*Source excerpt:*

================================

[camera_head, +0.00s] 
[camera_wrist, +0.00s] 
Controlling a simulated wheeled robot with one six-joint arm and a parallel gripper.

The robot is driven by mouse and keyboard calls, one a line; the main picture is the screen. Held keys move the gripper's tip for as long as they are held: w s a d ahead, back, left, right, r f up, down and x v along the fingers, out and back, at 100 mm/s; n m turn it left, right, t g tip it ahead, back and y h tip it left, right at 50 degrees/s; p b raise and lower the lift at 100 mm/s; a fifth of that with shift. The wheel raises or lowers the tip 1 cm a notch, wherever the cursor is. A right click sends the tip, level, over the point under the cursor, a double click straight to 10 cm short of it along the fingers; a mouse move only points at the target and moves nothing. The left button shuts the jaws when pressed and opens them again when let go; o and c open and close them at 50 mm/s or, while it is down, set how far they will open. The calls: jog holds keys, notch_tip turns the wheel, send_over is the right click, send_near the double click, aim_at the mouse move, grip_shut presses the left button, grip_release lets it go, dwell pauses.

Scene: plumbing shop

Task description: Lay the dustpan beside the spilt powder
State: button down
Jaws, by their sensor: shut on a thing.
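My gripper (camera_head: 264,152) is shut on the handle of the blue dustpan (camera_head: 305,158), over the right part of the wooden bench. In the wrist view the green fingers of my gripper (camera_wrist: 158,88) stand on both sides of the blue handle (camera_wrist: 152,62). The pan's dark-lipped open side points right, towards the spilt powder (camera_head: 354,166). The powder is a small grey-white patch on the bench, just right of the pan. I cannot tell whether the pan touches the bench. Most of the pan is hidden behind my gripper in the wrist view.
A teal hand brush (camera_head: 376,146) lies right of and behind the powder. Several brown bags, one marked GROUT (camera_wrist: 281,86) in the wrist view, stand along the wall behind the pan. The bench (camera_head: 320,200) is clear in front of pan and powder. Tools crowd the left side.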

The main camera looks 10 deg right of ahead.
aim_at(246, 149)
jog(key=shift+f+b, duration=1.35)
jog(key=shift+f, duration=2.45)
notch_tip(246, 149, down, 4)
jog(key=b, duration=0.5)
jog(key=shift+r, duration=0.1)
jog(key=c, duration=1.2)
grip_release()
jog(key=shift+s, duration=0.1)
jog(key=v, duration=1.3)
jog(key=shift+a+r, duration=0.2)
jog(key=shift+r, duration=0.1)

================================

*Problem requirements:*
Copy out precisely the lines from the line with "Task description: Lay" to the line with "State: button down" in the material above, including those two lines and omitting all the rest.

*Task result:*
Task description: Lay the dustpan beside the spilt powder
State: button down

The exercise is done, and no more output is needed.